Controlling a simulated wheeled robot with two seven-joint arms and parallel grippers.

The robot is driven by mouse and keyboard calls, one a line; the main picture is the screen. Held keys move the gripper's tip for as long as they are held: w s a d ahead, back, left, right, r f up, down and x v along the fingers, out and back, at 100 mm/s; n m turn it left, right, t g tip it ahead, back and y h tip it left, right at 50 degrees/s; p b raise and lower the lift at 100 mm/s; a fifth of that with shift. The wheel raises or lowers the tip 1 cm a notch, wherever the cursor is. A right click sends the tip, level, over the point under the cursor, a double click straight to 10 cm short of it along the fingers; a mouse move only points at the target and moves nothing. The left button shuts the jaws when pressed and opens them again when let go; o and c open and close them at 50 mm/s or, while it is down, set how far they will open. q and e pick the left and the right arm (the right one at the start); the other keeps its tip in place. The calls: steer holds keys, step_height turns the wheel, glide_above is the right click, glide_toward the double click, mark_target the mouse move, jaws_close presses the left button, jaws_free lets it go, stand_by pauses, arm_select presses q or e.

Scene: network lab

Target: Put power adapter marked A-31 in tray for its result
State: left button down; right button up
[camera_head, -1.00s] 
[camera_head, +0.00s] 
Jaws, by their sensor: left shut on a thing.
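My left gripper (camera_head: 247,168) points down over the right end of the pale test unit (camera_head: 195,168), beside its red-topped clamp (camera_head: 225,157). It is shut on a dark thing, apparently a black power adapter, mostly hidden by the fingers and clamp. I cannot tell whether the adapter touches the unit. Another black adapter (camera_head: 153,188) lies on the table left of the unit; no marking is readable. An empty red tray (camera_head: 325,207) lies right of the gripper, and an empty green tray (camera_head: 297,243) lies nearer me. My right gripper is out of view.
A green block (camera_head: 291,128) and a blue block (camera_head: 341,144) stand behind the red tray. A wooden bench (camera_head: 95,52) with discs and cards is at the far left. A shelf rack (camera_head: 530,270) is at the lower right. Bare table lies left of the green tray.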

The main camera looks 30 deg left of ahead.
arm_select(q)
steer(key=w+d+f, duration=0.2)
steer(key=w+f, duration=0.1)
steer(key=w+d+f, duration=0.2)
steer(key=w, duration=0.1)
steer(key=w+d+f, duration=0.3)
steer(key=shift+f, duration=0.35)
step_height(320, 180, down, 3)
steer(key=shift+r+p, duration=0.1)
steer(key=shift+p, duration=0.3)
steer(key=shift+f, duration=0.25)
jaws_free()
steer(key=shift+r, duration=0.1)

◆ **Task prompt**
Hand back the material above in full, exactly as written.

◆ **Completed exercise**
Controlling a simulated wheeled robot with two seven-joint arms and parallel grippers.

The robot is driven by mouse and keyboard calls, one a line; the main picture is the screen. Held keys move the gripper's tip for as long as they are held: w s a d ahead, back, left, right, r f up, down and x v along the fingers, out and back, at 100 mm/s; n m turn it left, right, t g tip it ahead, back and y h tip it left, right at 50 degrees/s; p b raise and lower the lift at 100 mm/s; a fifth of that with shift. The wheel raises or lowers the tip 1 cm a notch, wherever the cursor is. A right click sends the tip, level, over the point under the cursor, a double click straight to 10 cm short of it along the fingers; a mouse move only points at the target and moves nothing. The left button shuts the jaws when pressed and opens them again when let go; o and c open and close them at 50 mm/s or, while it is down, set how far they will open. q and e pick the left and the right arm (the right one at the start); the other keeps its tip in place. The calls: steer holds keys, step_height turns the wheel, glide_above is the right click, glide_toward the double click, mark_target the mouse move, jaws_close presses the left button, jaws_free lets it go, stand_by pauses, arm_select presses q or e.

Scene: network lab

Target: Put power adapter marked A-31 in tray for its result
State: left button down; right button up
[camera_head, -1.00s] 
[camera_head, +0.00s] 
Jaws, by their sensor: left shut on a thing.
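My left gripper (camera_head: 247,168) points down over the right end of the pale test unit (camera_head: 195,168), beside its red-topped clamp (camera_head: 225,157). It is shut on a dark thing, apparently a black power adapter, mostly hidden by the fingers and clamp. I cannot tell whether the adapter touches the unit. Another black adapter (camera_head: 153,188) lies on the table left of the unit; no marking is readable. An empty red tray (camera_head: 325,207) lies right of the gripper, and an empty green tray (camera_head: 297,243) lies nearer me. My right gripper is out of view.
A green block (camera_head: 291,128) and a blue block (camera_head: 341,144) stand behind the red tray. A wooden bench (camera_head: 95,52) with discs and cards is at the far left. A shelf rack (camera_head: 530,270) is at the lower right. Bare table lies left of the green tray.

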The main camera looks 30 deg left of ahead.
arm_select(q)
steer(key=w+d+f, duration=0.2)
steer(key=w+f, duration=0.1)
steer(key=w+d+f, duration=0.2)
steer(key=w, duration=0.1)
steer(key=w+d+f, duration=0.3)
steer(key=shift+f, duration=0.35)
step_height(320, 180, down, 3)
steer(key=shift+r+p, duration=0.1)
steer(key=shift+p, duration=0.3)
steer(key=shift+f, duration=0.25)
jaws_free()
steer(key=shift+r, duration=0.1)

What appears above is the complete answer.